Идеализация советского прошлого во многом стала реакцией на антисоветскую пропаганду, которая описывала СССР как «тюрьму народов», гигантский концлагерь, в котором одна половина народа сидела, а вторая писала доносы и охраняла.

Демонизация СССР, коммунизма, всего комплекса левых идей всегда служила одной цели: легитимировать и оправдать капиталистический порядок вещей и подорвать всякое сопротивление ему. Этот мрачный лубок не вязался с реальным опытом и воспоминаниями миллионов советских людей, и всегда вызывал отторжение, особенно у тех, кто проигрывал от стремительного роста неравенства и социальной поляризации общества. Именно это отверженное большинство сегодня все с большей симпатией относится к Сталину. Потому что речь идет не о реальном советском лидере, а лишь о символическом протесте против идеологии правящего класса.

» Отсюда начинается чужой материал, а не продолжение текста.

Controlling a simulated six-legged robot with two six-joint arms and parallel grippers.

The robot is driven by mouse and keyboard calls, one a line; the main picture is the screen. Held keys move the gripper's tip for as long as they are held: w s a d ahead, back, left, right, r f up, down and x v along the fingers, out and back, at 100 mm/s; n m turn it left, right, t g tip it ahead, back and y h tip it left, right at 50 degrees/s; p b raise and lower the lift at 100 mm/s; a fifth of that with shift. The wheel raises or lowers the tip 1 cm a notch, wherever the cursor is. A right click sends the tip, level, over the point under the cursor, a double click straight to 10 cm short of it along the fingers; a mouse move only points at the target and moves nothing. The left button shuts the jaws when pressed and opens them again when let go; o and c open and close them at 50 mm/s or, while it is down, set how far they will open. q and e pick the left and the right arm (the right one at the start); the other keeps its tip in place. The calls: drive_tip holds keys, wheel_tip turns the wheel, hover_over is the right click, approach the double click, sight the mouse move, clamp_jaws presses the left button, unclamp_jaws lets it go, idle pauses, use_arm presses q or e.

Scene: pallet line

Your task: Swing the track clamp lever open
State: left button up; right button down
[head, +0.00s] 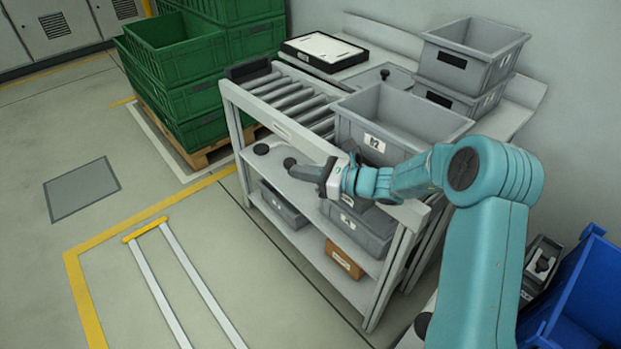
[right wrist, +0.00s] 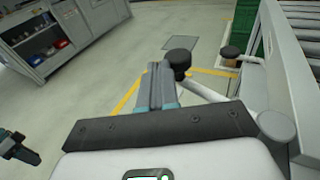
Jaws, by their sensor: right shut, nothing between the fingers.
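The track clamp lever (right wrist: 207,92) is a pale rod in the right wrist view. It runs from a round pale pivot at the conveyor's side to an upright black knob (right wrist: 179,60). A black knob also shows beside my fingers in the head view (head: 290,162). My right gripper (head: 300,172) is shut and empty at the conveyor's front side. In the right wrist view its fingers (right wrist: 160,78) lie just left of the lever's knob; I cannot tell whether they touch. A dark and teal part at the left edge looks like my left gripper (right wrist: 20,150); its jaws are unclear.
A second black knob (head: 261,149) stands farther along the conveyor (head: 237,108) side. A grey bin (head: 375,142) sits on the conveyor's right end. Green crates (head: 195,100) stand behind at left, and a blue bin (head: 575,300) at lower right. The floor in front is open.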

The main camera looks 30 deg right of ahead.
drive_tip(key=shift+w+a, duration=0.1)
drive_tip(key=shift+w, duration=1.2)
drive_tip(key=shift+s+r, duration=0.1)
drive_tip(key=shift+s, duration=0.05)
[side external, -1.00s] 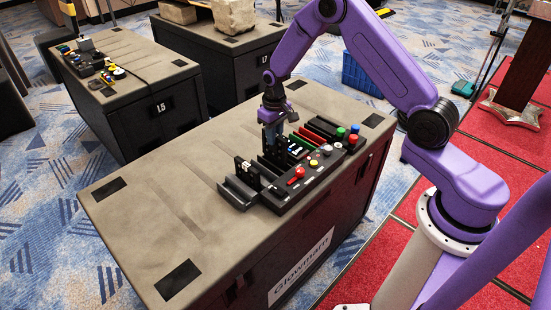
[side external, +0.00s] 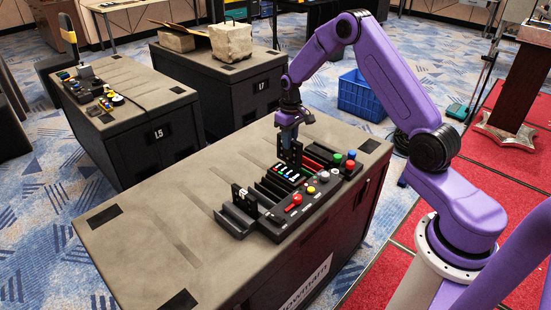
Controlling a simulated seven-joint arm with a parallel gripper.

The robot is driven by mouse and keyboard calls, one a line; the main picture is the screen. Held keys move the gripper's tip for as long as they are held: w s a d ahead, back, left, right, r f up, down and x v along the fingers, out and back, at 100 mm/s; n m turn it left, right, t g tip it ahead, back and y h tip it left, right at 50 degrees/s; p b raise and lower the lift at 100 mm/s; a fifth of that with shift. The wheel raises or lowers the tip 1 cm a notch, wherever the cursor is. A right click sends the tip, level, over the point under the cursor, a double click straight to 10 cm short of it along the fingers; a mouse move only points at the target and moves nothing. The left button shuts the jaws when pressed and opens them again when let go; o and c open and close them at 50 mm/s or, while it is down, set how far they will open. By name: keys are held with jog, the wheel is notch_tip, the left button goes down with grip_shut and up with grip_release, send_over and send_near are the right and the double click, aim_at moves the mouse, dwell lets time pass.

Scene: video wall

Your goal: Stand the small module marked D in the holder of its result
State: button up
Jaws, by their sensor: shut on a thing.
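My gripper (side external: 289,137) is shut on a small dark module (side external: 291,155), held upright at the far side of the control panel (side external: 300,214). Its mark is too small to read, so I cannot tell whether it is D. Its lower edge is close to the panel's row of slots (side external: 268,190), and I cannot tell whether it touches. Another dark module (side external: 239,194) with a pale mark stands upright at the left end of the row.
The panel carries a red lever (side external: 293,203), a yellow knob (side external: 311,189), and green and red buttons (side external: 351,159) at the right. An empty-looking dark tray (side external: 234,221) sits at the left end. The grey table top (side external: 150,225) is clear on the left.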

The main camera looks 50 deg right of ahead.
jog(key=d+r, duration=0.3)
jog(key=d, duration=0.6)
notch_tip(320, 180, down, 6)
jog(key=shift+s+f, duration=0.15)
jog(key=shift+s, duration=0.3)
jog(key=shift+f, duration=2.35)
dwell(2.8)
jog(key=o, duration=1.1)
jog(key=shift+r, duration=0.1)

Но в этом и проблема. Замена одного мифа другим не решит реальных противоречий, перед которыми стоит страна. Любой лубок скрывает эти противоречия, заменяя сознательное участие в истории маскарадом, бесконечным косплеем предыдущих эпох. Вместо поиска ответов на вопросы современности люди стремятся сымитировать акцент и мимику Сталина: неважно, с ужасом или с благоговением.

Именно это имел ввиду Гегель, когда писал о том, что история повторяется дважды: один раз в виде трагедии, а другой – в виде фарса.